- _Short exercise_
Search the listing for "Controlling" and copy every line where it appears.

[START OF Working data]

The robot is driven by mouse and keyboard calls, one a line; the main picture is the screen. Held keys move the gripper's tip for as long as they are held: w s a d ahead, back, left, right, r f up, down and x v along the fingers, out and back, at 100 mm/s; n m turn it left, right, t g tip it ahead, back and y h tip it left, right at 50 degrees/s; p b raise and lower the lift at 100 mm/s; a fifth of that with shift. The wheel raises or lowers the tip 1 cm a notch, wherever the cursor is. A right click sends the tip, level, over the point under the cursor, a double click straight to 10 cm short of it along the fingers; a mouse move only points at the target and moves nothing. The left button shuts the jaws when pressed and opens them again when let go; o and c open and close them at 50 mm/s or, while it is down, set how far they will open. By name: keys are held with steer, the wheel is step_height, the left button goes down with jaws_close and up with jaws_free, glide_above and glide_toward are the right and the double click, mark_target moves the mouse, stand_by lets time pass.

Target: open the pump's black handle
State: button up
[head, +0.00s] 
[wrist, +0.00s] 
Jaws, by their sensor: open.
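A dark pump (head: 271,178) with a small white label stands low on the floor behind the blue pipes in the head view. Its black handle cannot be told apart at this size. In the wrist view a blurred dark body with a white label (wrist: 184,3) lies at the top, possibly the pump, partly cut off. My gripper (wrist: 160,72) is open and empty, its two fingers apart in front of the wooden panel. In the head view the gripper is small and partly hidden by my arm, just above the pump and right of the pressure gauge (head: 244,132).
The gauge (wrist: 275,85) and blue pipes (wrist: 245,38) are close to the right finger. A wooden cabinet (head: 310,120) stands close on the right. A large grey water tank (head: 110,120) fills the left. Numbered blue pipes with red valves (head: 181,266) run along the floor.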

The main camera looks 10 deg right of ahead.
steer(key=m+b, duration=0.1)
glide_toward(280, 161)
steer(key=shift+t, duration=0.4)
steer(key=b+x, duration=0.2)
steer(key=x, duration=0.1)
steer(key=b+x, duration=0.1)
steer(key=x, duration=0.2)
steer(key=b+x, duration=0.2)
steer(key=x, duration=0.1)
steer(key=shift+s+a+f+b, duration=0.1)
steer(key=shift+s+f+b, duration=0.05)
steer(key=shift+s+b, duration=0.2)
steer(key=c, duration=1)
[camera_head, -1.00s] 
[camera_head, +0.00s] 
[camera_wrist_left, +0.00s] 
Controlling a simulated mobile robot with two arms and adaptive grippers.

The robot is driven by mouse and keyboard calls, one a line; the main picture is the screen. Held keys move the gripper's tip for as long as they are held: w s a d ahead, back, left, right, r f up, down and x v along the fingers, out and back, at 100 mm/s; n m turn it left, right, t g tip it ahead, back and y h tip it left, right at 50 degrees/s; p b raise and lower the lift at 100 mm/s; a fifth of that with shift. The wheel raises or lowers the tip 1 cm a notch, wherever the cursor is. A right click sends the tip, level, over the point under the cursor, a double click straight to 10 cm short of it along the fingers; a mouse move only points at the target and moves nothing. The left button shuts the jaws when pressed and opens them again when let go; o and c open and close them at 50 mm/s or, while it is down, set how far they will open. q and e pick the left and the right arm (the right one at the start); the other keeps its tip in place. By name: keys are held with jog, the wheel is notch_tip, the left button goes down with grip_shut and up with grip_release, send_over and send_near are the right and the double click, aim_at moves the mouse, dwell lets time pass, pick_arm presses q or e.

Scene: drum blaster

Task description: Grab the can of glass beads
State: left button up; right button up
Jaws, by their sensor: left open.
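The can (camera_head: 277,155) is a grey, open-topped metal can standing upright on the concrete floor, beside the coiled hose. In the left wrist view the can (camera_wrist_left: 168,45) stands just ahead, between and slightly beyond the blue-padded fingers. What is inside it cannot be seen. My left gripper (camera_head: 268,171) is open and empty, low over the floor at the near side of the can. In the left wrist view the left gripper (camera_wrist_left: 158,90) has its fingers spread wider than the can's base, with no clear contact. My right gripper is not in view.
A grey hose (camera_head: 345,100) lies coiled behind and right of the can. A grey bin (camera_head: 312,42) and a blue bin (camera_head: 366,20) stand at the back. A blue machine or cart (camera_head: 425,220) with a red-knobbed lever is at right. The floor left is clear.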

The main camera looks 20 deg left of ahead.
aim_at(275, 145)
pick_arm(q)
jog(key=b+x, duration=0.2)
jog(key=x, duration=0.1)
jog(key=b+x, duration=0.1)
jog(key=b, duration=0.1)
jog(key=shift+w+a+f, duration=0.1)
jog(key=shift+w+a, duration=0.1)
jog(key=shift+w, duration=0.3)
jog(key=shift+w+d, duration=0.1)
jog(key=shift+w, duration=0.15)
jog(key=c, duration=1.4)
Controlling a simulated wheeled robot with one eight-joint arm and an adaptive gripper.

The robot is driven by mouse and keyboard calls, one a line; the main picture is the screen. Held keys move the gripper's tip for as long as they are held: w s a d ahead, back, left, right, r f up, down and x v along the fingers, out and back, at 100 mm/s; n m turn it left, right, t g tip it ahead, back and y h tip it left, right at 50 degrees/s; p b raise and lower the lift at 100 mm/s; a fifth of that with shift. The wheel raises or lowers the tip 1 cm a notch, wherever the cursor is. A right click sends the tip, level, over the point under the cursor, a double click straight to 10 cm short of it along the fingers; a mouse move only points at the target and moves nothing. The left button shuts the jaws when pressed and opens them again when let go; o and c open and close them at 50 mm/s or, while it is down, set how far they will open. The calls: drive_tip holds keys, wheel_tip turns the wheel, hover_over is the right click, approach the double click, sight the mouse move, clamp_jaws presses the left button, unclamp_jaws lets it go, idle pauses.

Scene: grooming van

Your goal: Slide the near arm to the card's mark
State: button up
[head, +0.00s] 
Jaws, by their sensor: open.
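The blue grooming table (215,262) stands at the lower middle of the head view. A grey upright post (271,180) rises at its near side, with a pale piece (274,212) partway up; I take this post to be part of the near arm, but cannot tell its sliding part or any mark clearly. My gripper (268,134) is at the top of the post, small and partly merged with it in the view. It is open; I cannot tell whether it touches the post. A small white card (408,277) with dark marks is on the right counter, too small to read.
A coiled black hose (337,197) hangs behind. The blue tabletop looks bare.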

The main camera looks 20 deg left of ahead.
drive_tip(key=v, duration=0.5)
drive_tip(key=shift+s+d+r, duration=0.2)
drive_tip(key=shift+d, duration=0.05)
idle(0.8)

[END OF Working data]

- _Expected answer_
Controlling a simulated mobile robot with two arms and adaptive grippers.
Controlling a simulated wheeled robot with one eight-joint arm and an adaptive gripper.

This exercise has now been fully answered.